In fact, the President’s budget request for the next fiscal year represents a 13 percent increase for weapons activities and infrastructure. Over the next decade we are asking for an $80 billion investment in our nuclear security enterprise. Linton Brooks, the head of President Bush’s national security complex, has applauded our budget and commitment to nuclear modernization.
And seven former commanders of U.S. nuclear strategic planning have endorsed the New START treaty and recommended early approval by the U.S. Senate.
President Bush began this process more than two years ago with broad, bipartisan agreement that a new Strategic Arms Reduction Treaty was imperative for the peace and security of our world. The Obama administration h
as followed through with painstaking negotiations to finalize an agreement that lives up to this high standard and makes concrete steps to reduce the threat of strategic arms.
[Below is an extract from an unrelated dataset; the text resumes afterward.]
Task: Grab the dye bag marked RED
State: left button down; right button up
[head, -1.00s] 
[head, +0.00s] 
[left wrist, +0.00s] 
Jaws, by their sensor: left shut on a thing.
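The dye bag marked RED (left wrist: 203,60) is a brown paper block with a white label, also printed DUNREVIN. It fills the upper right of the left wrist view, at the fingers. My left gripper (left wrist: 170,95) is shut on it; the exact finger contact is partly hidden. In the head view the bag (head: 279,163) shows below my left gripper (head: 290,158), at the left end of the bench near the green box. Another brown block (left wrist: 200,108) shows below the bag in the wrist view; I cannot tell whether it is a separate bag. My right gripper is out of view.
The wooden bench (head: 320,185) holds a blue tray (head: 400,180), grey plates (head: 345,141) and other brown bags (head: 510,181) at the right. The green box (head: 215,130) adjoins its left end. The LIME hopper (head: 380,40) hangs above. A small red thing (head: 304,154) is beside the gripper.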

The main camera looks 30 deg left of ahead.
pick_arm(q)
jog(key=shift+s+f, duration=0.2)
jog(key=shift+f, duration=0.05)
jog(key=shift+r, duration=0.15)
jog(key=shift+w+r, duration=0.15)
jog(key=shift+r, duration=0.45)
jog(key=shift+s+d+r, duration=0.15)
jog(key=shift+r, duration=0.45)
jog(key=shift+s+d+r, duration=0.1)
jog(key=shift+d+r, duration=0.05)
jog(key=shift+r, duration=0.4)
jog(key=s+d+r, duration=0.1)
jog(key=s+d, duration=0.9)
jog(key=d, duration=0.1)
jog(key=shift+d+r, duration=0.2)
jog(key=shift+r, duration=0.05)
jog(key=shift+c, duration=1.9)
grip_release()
This treaty is another step in the process of bilateral nuclear reductions initiated by President Reagan and supported overwhelmingly by both Republican and Democratic Presidents alike. And in every instance, the Senate has ratified such treaties with overwhelming bipartisan support.
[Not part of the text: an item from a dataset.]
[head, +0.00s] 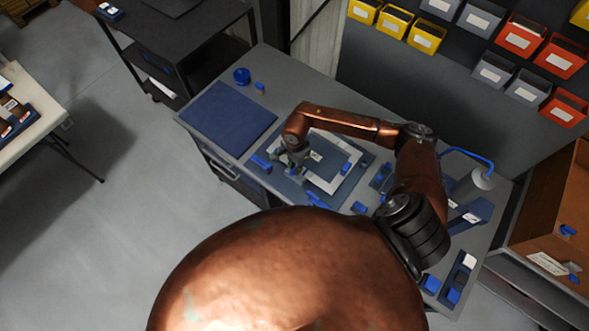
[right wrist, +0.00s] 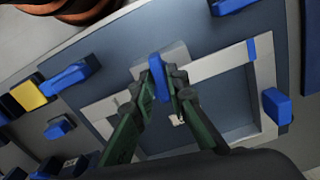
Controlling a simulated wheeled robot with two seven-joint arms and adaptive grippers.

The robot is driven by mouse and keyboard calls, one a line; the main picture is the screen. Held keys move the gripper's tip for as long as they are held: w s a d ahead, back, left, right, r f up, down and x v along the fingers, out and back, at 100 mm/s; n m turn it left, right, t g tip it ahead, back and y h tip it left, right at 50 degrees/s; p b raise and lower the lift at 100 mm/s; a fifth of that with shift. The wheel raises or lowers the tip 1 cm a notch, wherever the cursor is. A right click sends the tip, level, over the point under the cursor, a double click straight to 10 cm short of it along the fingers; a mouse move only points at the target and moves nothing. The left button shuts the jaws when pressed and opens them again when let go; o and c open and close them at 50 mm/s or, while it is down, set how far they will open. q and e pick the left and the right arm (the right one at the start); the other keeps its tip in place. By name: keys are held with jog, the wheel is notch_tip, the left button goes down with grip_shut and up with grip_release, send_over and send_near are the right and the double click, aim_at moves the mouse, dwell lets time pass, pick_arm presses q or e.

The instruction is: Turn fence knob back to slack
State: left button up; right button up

The chairman’s decision to give members of both sides of the aisle additional time to review the underlying materials, but set a committee vote for the middle of September, is a gesture of good faith and underscores the tradition of bipartisan support.
But when the Senate returns, they must act, because our national security is at risk. There is an urgency to ratify this treaty because we currently lack verification measures with Russia, which only hurts our national security interests. Our ability to know and understand changes in Russia’s nuclear arsenal will erode without the treaty. As time passes, uncertainty will only increase. Ratifying the New START treaty will prevent that outcome.
So next month I look forward to working with members of the Senate, especially Senators Kerry and Lugar, to move the treaty out of committee and on to consideration by the full Senate.